START INFORMATION SHOWN
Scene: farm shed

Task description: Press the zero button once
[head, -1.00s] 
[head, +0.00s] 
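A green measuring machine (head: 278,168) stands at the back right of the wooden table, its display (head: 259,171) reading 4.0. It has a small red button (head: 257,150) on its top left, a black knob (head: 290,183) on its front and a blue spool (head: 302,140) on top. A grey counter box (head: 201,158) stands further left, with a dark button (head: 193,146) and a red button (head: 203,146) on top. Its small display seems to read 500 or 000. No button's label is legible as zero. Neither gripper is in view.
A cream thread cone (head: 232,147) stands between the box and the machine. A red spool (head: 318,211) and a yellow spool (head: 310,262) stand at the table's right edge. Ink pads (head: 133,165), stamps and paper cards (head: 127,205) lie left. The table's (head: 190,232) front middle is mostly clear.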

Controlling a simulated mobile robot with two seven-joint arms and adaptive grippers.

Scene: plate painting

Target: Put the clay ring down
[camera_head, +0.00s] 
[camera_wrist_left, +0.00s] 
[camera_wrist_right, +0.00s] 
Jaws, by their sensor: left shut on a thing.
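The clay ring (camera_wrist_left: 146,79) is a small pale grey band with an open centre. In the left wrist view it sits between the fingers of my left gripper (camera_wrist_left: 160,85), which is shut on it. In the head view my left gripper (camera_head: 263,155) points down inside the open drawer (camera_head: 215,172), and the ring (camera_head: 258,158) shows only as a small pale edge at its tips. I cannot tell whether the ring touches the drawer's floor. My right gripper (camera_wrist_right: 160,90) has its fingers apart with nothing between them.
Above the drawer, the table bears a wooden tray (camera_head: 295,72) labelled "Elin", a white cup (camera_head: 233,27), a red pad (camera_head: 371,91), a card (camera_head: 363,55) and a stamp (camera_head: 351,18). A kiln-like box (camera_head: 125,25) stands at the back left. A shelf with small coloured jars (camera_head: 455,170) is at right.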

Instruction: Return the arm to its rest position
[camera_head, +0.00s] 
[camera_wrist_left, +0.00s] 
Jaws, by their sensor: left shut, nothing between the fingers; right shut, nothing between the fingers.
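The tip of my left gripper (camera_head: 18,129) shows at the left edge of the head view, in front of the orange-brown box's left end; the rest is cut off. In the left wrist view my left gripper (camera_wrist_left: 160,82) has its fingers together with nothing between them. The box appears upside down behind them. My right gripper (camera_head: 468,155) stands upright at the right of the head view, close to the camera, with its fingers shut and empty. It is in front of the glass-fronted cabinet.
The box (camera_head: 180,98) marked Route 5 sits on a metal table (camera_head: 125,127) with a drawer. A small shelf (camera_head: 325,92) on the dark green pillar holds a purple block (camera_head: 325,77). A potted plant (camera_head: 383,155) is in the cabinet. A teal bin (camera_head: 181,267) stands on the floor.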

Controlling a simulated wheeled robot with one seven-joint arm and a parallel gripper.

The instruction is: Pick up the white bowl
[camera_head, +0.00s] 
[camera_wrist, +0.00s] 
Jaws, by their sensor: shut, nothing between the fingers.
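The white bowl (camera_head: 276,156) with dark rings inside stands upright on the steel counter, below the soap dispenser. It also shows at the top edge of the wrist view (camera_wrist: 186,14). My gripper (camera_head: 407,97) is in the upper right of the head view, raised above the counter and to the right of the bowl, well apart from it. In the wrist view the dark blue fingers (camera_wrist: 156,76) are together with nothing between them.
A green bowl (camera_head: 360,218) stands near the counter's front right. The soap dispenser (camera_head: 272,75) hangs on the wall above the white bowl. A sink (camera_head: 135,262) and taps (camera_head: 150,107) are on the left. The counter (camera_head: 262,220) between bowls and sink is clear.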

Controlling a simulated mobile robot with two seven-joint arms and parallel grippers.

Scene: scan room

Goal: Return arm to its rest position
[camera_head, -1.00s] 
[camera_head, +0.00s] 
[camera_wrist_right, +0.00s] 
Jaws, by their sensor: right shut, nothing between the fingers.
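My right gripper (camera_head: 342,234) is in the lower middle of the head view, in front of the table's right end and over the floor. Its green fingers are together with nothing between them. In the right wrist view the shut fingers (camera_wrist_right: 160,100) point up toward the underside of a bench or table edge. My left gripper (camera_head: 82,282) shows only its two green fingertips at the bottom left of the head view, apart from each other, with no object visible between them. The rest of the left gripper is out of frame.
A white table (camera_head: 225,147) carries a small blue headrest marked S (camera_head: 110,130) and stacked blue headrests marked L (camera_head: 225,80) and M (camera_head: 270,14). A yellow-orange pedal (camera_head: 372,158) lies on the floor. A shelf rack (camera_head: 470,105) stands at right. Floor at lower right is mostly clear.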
END INFORMATION SHOWN
Each line above that includes "position" should be shown.

* OUTPUT FOR THIS TASK *
Instruction: Return the arm to its rest position
Goal: Return arm to its rest position

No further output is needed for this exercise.